### WHAT THIS TASK INVOLVES
Repeat the full listing below verbatim and keep the images out.

### DATA SHOWN
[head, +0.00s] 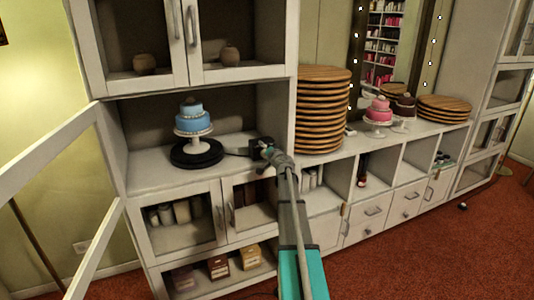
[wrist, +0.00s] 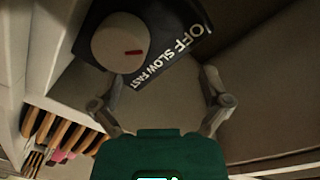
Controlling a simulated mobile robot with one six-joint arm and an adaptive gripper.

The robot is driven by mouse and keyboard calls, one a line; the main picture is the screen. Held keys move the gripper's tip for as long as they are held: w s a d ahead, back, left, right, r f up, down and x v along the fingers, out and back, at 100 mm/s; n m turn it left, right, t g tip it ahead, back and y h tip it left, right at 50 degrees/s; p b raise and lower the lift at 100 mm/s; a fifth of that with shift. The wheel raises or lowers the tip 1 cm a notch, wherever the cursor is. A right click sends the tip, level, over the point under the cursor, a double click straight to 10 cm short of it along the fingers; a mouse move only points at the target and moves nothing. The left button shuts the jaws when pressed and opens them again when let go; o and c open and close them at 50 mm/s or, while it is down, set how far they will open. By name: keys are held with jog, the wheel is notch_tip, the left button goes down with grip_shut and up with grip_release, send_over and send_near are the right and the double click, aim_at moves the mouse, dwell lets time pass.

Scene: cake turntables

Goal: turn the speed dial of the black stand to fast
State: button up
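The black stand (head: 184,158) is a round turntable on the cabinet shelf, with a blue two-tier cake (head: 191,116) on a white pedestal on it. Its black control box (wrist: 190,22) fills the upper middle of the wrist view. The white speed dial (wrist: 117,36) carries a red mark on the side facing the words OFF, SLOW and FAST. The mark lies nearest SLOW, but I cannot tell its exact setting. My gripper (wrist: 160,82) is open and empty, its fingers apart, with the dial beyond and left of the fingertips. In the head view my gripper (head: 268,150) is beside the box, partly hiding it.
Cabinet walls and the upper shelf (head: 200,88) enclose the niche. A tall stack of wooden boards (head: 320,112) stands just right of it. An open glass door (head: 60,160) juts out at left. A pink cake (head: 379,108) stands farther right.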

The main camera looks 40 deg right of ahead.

### SOLUTION TO THIS PROBLEM
[head, +0.00s] 
[wrist, +0.00s] 
Controlling a simulated mobile robot with one six-joint arm and an adaptive gripper.

The robot is driven by mouse and keyboard calls, one a line; the main picture is the screen. Held keys move the gripper's tip for as long as they are held: w s a d ahead, back, left, right, r f up, down and x v along the fingers, out and back, at 100 mm/s; n m turn it left, right, t g tip it ahead, back and y h tip it left, right at 50 degrees/s; p b raise and lower the lift at 100 mm/s; a fifth of that with shift. The wheel raises or lowers the tip 1 cm a notch, wherever the cursor is. A right click sends the tip, level, over the point under the cursor, a double click straight to 10 cm short of it along the fingers; a mouse move only points at the target and moves nothing. The left button shuts the jaws when pressed and opens them again when let go; o and c open and close them at 50 mm/s or, while it is down, set how far they will open. By name: keys are held with jog, the wheel is notch_tip, the left button goes down with grip_shut and up with grip_release, send_over and send_near are the right and the double click, aim_at moves the mouse, dwell lets time pass.

Scene: cake turntables

Goal: turn the speed dial of the black stand to fast
State: button up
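The black stand (head: 184,158) is a round turntable on the cabinet shelf, with a blue two-tier cake (head: 191,116) on a white pedestal on it. Its black control box (wrist: 190,22) fills the upper middle of the wrist view. The white speed dial (wrist: 117,36) carries a red mark on the side facing the words OFF, SLOW and FAST. The mark lies nearest SLOW, but I cannot tell its exact setting. My gripper (wrist: 160,82) is open and empty, its fingers apart, with the dial beyond and left of the fingertips. In the head view my gripper (head: 268,150) is beside the box, partly hiding it.
Cabinet walls and the upper shelf (head: 200,88) enclose the niche. A tall stack of wooden boards (head: 320,112) stands just right of it. An open glass door (head: 60,160) juts out at left. A pink cake (head: 379,108) stands farther right.

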The main camera looks 40 deg right of ahead.

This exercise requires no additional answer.